For the deluge of "leaving New York essays" with which we're regularly assaulted, the actual process of leaving New York is surprisingly difficult. Moby says he's in LA, but realistically, he probably typed that gloating missive from a molded chair on the Q70, where he remains trapped in eternal rush hour traffic somewhere beyond Northern Boulevard. This doesn't even account for the number of Medium writers never seen again after succumbing to the wet embrace of the airport's ceiling colostomy bags.

A study released today by Global Gateway Alliance ranks JFK and LaGuardia among the least public-transit accessible airports, compared with the rest of the world's busiest airports. Factors considered include travel time, cost, mode and number of transfers.

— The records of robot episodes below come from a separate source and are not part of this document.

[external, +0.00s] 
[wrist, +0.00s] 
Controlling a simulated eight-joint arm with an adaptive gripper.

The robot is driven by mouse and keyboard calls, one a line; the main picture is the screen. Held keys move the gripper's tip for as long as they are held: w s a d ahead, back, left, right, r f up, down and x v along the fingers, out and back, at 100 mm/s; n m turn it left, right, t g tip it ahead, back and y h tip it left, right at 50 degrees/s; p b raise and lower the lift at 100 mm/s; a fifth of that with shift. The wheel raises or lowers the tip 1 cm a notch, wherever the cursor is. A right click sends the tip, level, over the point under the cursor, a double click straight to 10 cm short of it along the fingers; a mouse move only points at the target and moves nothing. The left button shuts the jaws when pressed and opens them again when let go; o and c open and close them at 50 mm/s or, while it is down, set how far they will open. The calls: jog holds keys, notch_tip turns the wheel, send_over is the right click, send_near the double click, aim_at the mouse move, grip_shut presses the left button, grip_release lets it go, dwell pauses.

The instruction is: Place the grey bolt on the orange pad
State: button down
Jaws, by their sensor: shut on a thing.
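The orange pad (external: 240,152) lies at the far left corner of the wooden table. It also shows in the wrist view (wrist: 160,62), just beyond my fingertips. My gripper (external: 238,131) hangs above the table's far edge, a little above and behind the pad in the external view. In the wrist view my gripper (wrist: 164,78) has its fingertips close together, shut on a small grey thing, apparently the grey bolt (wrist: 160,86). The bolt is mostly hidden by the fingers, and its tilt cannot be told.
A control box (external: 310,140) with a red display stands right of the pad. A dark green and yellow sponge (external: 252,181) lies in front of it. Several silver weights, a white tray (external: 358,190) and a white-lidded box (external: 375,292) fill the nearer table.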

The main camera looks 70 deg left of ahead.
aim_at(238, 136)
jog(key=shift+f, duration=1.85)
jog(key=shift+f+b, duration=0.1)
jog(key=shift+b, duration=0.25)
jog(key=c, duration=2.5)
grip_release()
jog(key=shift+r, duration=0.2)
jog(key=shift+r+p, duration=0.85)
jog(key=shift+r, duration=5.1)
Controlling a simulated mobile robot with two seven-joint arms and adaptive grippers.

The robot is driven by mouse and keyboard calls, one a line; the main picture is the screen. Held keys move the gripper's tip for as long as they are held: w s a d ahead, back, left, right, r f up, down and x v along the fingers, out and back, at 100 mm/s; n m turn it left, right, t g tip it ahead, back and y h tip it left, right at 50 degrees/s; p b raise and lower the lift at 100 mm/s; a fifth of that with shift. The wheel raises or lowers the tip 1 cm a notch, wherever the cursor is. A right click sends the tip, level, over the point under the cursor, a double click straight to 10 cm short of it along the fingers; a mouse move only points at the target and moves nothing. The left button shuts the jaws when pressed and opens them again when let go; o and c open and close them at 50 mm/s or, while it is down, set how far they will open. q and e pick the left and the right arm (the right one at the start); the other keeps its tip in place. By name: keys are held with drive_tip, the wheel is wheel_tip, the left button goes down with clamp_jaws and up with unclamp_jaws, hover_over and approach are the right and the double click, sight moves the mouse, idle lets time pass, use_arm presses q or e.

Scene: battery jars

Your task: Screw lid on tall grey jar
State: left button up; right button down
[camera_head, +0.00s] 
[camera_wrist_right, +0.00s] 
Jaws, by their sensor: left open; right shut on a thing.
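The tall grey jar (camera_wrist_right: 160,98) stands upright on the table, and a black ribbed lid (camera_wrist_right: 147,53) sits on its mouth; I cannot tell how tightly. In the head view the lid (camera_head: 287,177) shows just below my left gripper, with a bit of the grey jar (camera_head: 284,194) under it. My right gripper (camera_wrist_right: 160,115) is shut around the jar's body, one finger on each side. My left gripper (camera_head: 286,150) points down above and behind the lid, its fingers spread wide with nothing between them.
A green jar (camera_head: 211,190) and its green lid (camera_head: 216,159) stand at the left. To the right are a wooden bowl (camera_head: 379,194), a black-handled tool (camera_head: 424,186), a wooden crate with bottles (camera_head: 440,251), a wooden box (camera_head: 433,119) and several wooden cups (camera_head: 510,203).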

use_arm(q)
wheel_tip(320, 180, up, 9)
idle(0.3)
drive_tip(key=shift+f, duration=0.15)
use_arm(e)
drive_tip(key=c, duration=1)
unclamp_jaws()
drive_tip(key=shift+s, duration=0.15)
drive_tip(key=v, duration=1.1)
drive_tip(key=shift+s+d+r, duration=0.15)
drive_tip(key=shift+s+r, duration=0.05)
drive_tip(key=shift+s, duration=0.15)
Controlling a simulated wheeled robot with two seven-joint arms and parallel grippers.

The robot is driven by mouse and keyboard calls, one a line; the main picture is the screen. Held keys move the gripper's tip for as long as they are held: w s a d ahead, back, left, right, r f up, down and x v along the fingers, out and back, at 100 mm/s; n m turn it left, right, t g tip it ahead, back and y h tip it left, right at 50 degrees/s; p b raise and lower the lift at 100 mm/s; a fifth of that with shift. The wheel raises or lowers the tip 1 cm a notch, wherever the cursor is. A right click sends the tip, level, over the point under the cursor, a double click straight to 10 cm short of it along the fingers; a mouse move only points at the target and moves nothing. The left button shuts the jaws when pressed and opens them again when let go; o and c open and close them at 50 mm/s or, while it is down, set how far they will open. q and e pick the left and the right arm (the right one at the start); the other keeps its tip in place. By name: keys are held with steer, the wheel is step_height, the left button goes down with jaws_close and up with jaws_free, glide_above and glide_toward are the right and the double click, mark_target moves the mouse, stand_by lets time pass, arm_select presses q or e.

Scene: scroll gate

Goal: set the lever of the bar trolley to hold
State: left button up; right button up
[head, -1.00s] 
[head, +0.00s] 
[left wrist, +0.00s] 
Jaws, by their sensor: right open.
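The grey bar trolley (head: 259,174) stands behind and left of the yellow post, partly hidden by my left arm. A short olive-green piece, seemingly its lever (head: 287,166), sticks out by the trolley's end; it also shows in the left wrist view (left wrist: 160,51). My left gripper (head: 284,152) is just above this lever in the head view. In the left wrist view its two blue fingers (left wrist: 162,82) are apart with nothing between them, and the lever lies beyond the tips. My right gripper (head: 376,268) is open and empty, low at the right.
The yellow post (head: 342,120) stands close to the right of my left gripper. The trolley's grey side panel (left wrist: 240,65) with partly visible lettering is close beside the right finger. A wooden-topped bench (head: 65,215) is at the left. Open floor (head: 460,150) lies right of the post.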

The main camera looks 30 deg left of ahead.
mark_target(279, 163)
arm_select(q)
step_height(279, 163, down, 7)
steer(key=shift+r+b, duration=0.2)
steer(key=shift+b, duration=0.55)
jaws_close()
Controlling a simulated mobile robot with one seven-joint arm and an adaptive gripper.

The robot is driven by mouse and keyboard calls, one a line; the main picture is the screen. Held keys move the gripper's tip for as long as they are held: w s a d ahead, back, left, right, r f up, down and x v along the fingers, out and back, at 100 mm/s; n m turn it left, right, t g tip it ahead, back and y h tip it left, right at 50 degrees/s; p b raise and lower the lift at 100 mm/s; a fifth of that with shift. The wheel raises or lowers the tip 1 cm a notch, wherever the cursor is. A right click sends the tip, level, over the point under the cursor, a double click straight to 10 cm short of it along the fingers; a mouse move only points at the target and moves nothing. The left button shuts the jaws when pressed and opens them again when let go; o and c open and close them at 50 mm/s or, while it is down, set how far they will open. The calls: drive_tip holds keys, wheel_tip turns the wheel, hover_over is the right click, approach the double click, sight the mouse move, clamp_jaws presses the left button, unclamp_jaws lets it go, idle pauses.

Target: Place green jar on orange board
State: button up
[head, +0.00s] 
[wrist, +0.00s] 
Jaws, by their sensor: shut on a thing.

The most efficient airport was found to be Spain's Madrid-Barajas, which shuttles passengers to and from the city's center in just 16 minutes with zero transfers. Remarkable, especially compared with JFK's 47-minute hell slog, though to be fair, this figure would vary wildly depending on your destination—most of us do not rest our heads in Times Square. Remarkably, LaGuardia was ranked slightly less awful than JFK, despite its lack of subway access. It ranked third worst along with LAX in Los Angeles, Istanbul Atatürk, South Korea’s Incheon and Jakarta's Soekarno-Hatta.

Governor Cuomo last month announced plans to build an AirTrain to LaGuardia in the coming years, to connect with the 7 train and the LIRR at Willetts Point. He also mentioned the possibility of a high speed ferry terminal to connect LaGuardia to Manhattan, as well as a hotel business center and retail shopping at the airport.